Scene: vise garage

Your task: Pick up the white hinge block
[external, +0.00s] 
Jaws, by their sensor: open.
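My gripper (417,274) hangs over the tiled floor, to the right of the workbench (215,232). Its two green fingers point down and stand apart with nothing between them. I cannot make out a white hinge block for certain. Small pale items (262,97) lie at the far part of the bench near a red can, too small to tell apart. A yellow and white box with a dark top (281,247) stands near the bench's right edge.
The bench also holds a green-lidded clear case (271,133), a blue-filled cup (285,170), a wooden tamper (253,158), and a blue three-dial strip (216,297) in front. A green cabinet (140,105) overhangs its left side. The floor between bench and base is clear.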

...

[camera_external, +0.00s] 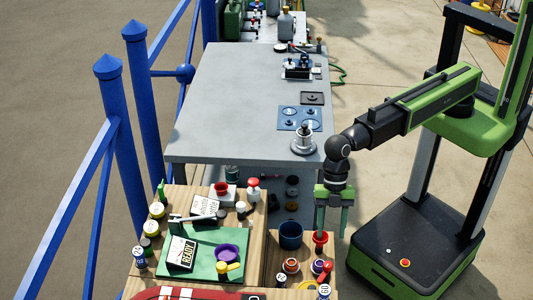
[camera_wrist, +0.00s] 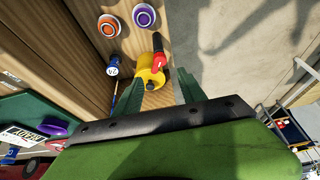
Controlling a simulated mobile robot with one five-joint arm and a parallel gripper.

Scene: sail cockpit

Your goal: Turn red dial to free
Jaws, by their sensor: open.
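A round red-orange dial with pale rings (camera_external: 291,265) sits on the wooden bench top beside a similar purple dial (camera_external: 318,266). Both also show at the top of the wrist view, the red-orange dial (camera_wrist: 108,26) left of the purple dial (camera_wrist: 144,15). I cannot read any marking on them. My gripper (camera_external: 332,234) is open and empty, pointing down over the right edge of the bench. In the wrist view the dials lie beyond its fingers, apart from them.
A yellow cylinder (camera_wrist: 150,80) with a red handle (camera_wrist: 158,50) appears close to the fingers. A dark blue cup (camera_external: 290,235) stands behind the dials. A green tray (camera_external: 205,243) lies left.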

*Task prompt:*
Which lines above contain the word "Your"? Copy each of them.

*Answer to the exercise:*
Your task: Pick up the white hinge block
Your goal: Turn red dial to free

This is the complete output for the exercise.